*Job*. Every line of the material is to be repeated exactly as it stands.

*Source excerpt*.
====

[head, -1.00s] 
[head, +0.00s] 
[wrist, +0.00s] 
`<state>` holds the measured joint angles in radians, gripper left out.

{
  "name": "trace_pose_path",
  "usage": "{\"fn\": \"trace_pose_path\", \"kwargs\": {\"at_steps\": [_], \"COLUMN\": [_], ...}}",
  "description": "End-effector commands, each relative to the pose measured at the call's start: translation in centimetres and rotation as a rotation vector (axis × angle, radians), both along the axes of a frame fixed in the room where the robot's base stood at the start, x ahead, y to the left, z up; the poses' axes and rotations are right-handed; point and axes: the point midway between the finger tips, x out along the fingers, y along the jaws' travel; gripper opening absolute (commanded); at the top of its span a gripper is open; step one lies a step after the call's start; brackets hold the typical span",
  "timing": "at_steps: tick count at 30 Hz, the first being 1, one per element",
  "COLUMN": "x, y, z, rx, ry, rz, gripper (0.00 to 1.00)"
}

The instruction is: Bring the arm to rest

====

*Answer for this exercise*.
[head, -1.00s] 
[head, +0.00s] 
[wrist, +0.00s] 
`<state>` holds the measured joint angles in radians, gripper left out.

{
  "name": "trace_pose_path",
  "usage": "{\"fn\": \"trace_pose_path\", \"kwargs\": {\"at_steps\": [_], \"COLUMN\": [_], ...}}",
  "description": "End-effector commands, each relative to the pose measured at the call's start: translation in centimetres and rotation as a rotation vector (axis × angle, radians), both along the axes of a frame fixed in the room where the robot's base stood at the start, x ahead, y to the left, z up; the poses' axes and rotations are right-handed; point and axes: the point midway between the finger tips, x out along the fingers, y along the jaws' travel; gripper opening absolute (commanded); at the top of its span a gripper is open; step one lies a step after the call's start; brackets hold the typical span",
  "timing": "at_steps: tick count at 30 Hz, the first being 1, one per element",
  "COLUMN": "x, y, z, rx, ry, rz, gripper (0.00 to 1.00)"
}

The instruction is: Bring the arm to rest

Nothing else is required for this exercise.